- Stated goal -
Output only the lines running from the line bearing "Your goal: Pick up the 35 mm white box" through the line bearing "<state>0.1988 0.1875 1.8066", character for character.

(Recorded robot episodes)

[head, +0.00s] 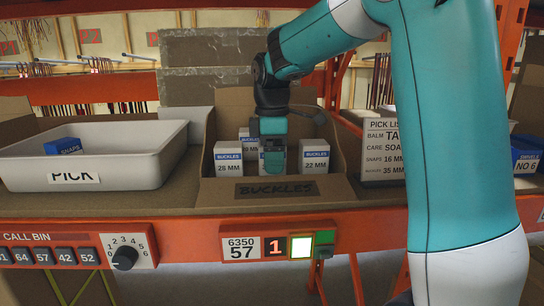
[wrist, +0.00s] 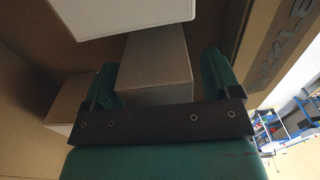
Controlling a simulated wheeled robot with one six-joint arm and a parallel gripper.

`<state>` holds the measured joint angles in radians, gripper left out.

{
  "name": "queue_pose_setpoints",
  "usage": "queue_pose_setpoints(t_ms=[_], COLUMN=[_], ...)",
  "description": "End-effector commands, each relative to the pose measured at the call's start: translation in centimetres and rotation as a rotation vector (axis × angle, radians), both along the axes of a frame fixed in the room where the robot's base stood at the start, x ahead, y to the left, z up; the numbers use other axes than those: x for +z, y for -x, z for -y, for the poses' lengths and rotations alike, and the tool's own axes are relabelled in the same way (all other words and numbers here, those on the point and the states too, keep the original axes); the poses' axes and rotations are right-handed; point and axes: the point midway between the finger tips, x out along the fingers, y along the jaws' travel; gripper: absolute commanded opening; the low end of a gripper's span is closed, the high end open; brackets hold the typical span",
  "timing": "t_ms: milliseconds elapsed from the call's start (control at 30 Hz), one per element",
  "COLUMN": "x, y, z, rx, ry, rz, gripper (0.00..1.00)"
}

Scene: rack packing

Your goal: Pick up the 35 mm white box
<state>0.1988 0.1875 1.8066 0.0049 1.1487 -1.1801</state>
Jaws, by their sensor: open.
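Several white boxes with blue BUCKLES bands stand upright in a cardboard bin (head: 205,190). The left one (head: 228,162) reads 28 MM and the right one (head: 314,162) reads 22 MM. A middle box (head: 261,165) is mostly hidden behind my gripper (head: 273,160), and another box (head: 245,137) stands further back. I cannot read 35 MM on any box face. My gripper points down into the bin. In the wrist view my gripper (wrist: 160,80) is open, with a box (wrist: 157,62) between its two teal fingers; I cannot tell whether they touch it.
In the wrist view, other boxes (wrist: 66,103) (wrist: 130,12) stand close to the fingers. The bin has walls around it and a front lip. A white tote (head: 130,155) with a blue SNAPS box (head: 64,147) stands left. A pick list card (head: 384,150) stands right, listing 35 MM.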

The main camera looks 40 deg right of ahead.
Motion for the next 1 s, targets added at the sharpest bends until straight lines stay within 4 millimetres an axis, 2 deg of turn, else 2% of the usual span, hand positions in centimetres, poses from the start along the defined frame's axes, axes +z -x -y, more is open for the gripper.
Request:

---

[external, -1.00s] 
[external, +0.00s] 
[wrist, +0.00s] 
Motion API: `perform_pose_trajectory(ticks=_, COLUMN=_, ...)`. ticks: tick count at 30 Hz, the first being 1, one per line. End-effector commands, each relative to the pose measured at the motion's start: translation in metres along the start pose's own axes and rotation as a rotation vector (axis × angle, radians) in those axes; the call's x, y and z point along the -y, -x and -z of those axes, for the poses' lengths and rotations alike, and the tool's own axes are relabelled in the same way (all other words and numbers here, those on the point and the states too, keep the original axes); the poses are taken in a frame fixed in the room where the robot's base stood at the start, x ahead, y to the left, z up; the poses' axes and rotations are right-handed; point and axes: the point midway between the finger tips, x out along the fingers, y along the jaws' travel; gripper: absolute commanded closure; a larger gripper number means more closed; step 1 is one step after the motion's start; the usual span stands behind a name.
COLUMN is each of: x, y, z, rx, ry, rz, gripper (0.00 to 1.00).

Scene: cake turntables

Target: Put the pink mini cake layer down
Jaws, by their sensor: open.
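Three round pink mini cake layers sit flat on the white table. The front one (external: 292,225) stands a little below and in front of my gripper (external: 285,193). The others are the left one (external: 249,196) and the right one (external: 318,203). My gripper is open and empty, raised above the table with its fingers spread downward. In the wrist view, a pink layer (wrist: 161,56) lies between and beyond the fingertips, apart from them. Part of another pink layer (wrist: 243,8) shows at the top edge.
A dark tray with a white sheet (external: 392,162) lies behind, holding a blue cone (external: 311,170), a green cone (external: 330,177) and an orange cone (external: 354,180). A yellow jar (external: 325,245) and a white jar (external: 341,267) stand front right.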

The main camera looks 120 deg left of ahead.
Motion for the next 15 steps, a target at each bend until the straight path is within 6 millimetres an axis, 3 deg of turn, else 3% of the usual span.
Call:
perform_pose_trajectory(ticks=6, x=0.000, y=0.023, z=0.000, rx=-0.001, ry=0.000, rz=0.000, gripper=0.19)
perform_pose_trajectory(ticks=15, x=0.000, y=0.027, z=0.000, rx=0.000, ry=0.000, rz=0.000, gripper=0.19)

- Result -
Your goal: Pick up the 35 mm white box
<state>0.1988 0.1875 1.8066 0.0049 1.1487 -1.1801</state>

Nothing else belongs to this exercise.